● What you should do:
Reproduce exactly the section that begins at the line containing "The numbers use" and ends at the line containing "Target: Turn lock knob", both lines included; omit all other lines.

● Provided data:

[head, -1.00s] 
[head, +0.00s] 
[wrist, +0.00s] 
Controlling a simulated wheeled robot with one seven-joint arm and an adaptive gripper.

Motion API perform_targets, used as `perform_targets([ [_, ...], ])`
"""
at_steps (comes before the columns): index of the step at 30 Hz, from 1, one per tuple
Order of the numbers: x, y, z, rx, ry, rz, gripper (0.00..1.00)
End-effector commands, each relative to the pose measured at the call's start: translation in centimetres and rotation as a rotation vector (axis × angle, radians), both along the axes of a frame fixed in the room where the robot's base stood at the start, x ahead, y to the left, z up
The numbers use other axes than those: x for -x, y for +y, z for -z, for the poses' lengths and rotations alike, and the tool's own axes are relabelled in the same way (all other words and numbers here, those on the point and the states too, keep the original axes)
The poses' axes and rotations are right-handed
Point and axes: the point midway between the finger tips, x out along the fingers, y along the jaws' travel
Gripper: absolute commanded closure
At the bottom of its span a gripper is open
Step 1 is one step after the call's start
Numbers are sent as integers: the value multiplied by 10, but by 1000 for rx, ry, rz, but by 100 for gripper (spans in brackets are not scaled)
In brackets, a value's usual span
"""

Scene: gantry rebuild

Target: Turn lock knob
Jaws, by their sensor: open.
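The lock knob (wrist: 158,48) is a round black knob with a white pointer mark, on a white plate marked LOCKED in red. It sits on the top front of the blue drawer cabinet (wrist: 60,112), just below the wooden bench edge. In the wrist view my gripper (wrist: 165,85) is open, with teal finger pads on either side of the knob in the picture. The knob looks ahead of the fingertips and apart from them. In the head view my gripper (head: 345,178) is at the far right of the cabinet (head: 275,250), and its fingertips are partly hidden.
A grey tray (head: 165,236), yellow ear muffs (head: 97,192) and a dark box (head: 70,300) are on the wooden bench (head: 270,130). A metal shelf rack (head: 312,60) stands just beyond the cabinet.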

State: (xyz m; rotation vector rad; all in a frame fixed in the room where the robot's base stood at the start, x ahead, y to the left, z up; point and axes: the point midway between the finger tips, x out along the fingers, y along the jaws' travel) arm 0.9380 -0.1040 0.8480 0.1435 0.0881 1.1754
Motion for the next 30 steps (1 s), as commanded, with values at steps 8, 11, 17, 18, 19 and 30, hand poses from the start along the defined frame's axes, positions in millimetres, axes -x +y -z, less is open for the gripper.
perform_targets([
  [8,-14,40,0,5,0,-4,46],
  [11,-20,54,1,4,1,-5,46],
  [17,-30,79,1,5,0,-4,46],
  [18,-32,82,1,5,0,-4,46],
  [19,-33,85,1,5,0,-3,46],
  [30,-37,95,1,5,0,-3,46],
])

● Correct answer:
The numbers use other axes than those: x for -x, y for +y, z for -z, for the poses' lengths and rotations alike, and the tool's own axes are relabelled in the same way (all other words and numbers here, those on the point and the states too, keep the original axes)
The poses' axes and rotations are right-handed
Point and axes: the point midway between the finger tips, x out along the fingers, y along the jaws' travel
Gripper: absolute commanded closure
At the bottom of its span a gripper is open
Step 1 is one step after the call's start
Numbers are sent as integers: the value multiplied by 10, but by 1000 for rx, ry, rz, but by 100 for gripper (spans in brackets are not scaled)
In brackets, a value's usual span
"""

Scene: gantry rebuild

Target: Turn lock knob

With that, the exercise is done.